• SET TASK: Omit all pictures. Copy exactly the lines from the line containing "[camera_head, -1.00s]" to the end of the listing, with both ends included.

• DATA BLOCK:
---+---
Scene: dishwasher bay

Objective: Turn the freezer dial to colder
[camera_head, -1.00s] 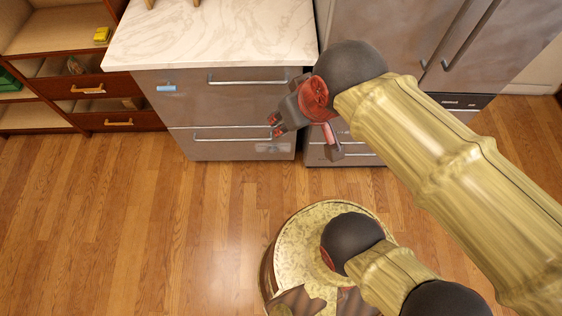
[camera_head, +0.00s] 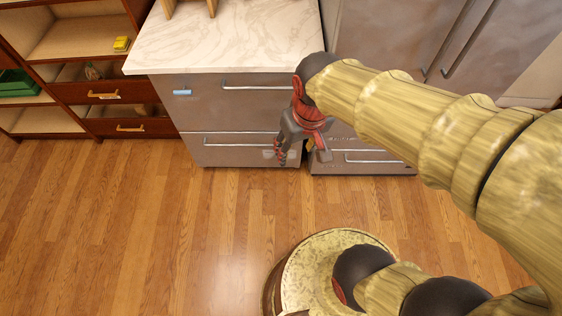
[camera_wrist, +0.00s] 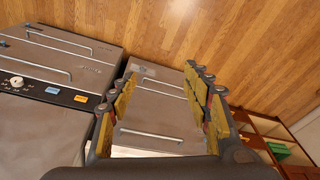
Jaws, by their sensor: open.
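In the wrist view, a white dial (camera_wrist: 17,82) sits on a dark control strip (camera_wrist: 60,92) at the left edge, with small white marks around it. My gripper (camera_wrist: 160,78) is open and empty, its yellow-padded fingers spread in front of a grey drawer front. The dial is well to the left of the fingers, and nothing touches it. In the head view, my gripper (camera_head: 303,156) hangs with fingers downward in front of the grey drawers. I cannot make out the dial there; my arm covers part of the tall grey appliance (camera_head: 395,35).
A blue button (camera_wrist: 52,90) and an orange button (camera_wrist: 81,98) share the strip. Long bar handles (camera_wrist: 36,62) project from the drawers. A marble-topped counter (camera_head: 230,40) and wooden shelves (camera_head: 85,40) stand to the left.
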---+---
• SOLUTION TO THE EXERCISE:
[camera_head, -1.00s] 
[camera_head, +0.00s] 
[camera_wrist, +0.00s] 
Jaws, by their sensor: open.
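In the wrist view, a white dial (camera_wrist: 17,82) sits on a dark control strip (camera_wrist: 60,92) at the left edge, with small white marks around it. My gripper (camera_wrist: 160,78) is open and empty, its yellow-padded fingers spread in front of a grey drawer front. The dial is well to the left of the fingers, and nothing touches it. In the head view, my gripper (camera_head: 303,156) hangs with fingers downward in front of the grey drawers. I cannot make out the dial there; my arm covers part of the tall grey appliance (camera_head: 395,35).
A blue button (camera_wrist: 52,90) and an orange button (camera_wrist: 81,98) share the strip. Long bar handles (camera_wrist: 36,62) project from the drawers. A marble-topped counter (camera_head: 230,40) and wooden shelves (camera_head: 85,40) stand to the left.

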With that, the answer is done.